Wednesday, April 18, 2007

Friday the 13th



I'm traveling on business again. I've been to the Richmond, Virginia area three times in the past six weeks. And I'll probably be back again. I'm rusty at this road warrior thing. There was a time I did it pretty regularly as an instructor, but for the past ten years or so I've stuck pretty close to home.

Much has changed.

First of all is the process of traveling itself. I'm old enough to remember a time when you walked straight from the ticket counter to your flight. The advent of metal detectors provoked predictions of the death of American civil liberties and the Fourth Amendment. The Fourth Amendment didn't die then, but it started getting sick then.

I don't think the current practice of a partial strip-search would bother me quite as much if it made me feel any safer. It doesn't take too much imagination to cause lots of havoc on an airplane that might not be detected by current methods. Conversations with a friend who took a temporary job screening baggage for TSA have done little to ease that concern.

Nothing to do about it.

Today is Friday the Thirteenth. I've been operating on the assumption that things will go worse than they have so far.

I cleared out of my hotel this morning and had that sinking sensation that I'd forgotten something. I could not find my jacket anywhere. I remembered taking it off in the restaurant the night before. Aw shit moment.

Go back to the restaurant. Nobody there.

Back to the hotel check the room. Not there.

Check the car. Not there.

Dial into a conference call on my cell.

Call the restaurant. They don't see it.

Another conference call.

Sudden realization: It's in my suitcase. I remembered hanging it up.

Get my jacket and go to the customer site using my handy little navigation feature on the phone. Make a wrong turn despite the navigation tool. Realize it just as the navigation thing tells me to turn around.

At the airport. Eat lunch in the Appleby's at the airport. Get my computer out and do a bit of work. Finish lunch and walk out with laptop. Sudden stop and return to get case from under table.

Boarding the airplane at last. But first, I can't tell my seat from my gate on the boarding pass. A nice young lady takes my pass from me and tells me where I should sit with the same caring look that I might give as I hold the door for my grandmother.

At the connection. Where's my boarding pass for my connecting flight? No, that's from my last trip. Get the current one. Check gate information. Good. Throw away boarding pass (that's speculation -- I just can't find it). The gate agent printed a new one. Might have been even more interesting if I hadn't put my drivers license back in my billfold before losing the boarding pass.

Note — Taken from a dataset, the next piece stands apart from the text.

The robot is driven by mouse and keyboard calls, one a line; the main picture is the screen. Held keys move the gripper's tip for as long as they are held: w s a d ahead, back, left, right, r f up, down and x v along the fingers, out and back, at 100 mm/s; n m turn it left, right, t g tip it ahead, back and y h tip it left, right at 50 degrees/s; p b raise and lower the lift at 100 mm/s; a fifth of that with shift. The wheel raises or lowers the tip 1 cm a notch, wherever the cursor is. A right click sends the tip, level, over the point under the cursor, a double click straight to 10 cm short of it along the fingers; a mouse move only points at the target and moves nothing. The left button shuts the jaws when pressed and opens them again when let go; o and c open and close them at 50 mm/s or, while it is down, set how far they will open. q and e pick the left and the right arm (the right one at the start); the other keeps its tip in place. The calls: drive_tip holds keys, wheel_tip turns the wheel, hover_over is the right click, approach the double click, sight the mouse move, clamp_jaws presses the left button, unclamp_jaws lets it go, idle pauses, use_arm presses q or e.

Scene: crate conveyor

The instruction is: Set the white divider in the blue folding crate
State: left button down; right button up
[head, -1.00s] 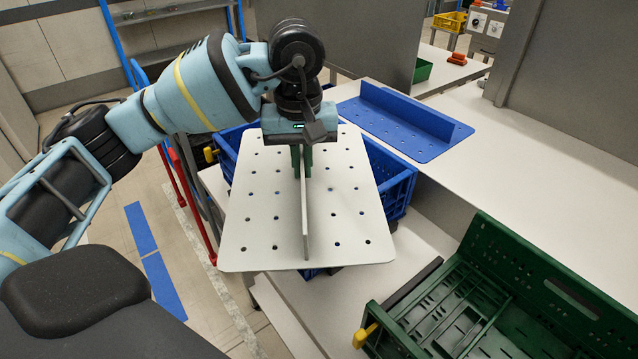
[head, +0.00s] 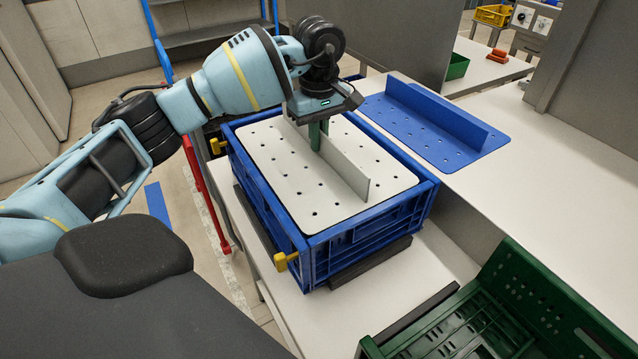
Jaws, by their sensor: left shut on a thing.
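The white divider (head: 290,179) is a flat perforated plate with an upright fin along its middle. It lies level within the rim of the blue folding crate (head: 372,236), lined up with the crate's walls. How far down it sits at the far side is hard to tell. My left gripper (head: 318,137) points down over the plate and is shut on the divider's fin. The crate has yellow latches at its left corners and stands on a white surface. My right gripper is not in view.
A blue perforated divider (head: 436,125) with a fin lies on the white table behind, to the right. A green crate (head: 540,290) stands at the lower right. Dark rails (head: 432,305) lie on the white surface. A red upright (head: 206,195) stands left of the blue crate.

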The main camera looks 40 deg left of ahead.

I'm still in the air. There's plenty of time for things to go wrong, but I'm not going to borrow trouble. Besides my battery is low. In more than one sense.



April 18 Post-Trip Addendum



I survived. The plane arrived an hour and a half late. We were dodging the weather in the accompanying picture. I've flown on all kinds of planes, big and small. We were above 35,000 feet (10,000 meters) and the clouds out the window were a good 10,000 feet (3,000 meters or more) above us. The pilot confirmed my guess.

Was all this the aftermath of treatment? Or did I just have my head in my ass? It's really hard to say, and it probably doesn't make much difference. I have to go back next week.

3 comments:

Not Blank said...

Ugh....I hate flying...
So, with Mickey's right hand on April, and left hand on 26...it seems to me you've been done treatment for about 4 months! And still having 'interferon moments!'

Chris said...

Hi UC --

I'm blaming Friday the Thirteenth. I'm presently sitting in the Richmond Airport (again!) waiting for my flight home and it seems things are getting better. But the road back ("back" to where is left as an exercise to the reader) is long and uneven.

The first couple of weeks is an amazing time as you begin to realize just how lousy you've felt for the past six, twelve, or whatever months. But it doesn't all go away at once. And you may have been loopier prior to treatment than you knew. I'm beginning to think I was.

Every day a new adventure.

Not Blank said...

OK, beginning to see a pattern here: you only update your blog while sitting in airports! I'm only going to do once a month updates at the first of the month.
So, how's the kids? The wife? Daughter decided where she's going to college next year? Been for any blood tests lately?